The Subaru Outback is a quasi-sport utility vehicle offshoot of the company's Legacy line. Known as sport utility wagons, these Outback variants feature SUV-like styling cues and higher ground clearance.
Like the Legacy, Outback sedans and wagons were enlarged a bit for 2005. A turbocharged engine became available for the first time.
Outback sedans come only with a 250-horsepower horizontally opposed six-cylinder. Wagons are offered with the six-cylinder, a 2.5-liter turbocharged engine or a normally aspirated 2.5-liter four-cylinder.
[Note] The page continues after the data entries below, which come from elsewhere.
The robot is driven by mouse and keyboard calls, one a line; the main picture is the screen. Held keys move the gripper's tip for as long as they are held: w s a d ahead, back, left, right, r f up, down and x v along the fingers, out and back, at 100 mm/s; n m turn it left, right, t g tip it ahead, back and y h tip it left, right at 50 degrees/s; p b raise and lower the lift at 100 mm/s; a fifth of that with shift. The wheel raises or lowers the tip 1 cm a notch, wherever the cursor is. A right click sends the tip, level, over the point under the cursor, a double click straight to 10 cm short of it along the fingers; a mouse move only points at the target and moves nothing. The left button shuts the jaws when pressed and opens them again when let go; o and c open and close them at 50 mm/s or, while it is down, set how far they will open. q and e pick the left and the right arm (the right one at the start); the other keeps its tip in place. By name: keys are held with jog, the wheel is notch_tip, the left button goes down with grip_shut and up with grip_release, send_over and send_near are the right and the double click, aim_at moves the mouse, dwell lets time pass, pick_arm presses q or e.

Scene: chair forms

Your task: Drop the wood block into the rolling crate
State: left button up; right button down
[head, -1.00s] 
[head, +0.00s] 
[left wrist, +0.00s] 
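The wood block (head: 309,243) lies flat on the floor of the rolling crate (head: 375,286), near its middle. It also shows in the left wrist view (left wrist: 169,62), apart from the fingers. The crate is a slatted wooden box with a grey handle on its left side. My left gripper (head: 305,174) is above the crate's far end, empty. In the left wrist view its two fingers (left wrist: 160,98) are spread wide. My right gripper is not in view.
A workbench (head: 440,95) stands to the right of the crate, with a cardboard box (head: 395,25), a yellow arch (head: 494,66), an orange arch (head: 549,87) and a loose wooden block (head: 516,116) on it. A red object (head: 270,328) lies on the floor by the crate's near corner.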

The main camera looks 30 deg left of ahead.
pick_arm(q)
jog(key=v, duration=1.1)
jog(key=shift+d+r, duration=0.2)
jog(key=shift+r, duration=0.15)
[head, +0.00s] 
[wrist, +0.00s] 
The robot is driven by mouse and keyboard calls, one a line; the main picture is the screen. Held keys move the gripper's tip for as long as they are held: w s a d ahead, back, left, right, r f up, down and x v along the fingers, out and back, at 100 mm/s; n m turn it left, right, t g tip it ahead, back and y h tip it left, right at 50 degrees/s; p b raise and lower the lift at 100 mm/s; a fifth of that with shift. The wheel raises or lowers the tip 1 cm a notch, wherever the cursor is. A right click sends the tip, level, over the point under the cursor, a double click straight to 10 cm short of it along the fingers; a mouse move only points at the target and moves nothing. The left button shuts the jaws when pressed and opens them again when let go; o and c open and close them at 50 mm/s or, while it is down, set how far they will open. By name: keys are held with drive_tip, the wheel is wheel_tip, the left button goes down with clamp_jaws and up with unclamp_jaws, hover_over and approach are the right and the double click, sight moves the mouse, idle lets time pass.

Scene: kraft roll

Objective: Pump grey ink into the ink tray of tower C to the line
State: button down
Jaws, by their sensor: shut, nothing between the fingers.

Models have been realigned for 2006. A new 3.0 R wagon combines features of the Outback 2.5i with the 250-hp, 3.0-liter six-cylinder from top-end models. An Outback 3.0 R L.L.Bean sedan joins the L.L.Bean wagon. The Outback 2.5 XT Limited wagon is now the only turbocharged model.
A navigation system is now standard in Outback 3.0 R VDC Limited models and optional in others. The non-turbo engine's horsepower has grown from 168 to 175 hp due to a new i-Active Variable Valve Lift system. Outback 2.5i and 2.5i Limited models gain 17-inch alloy wheels for 2006. An engine immobilizer is now standard.
Ground clearance is 8.4 or 8.7 inches, depending on the model. Subaru offers three combinations of transmission and all-wheel-drive systems.
Subaru also offers a smaller Outback Sport, which is based on the company's Impreza.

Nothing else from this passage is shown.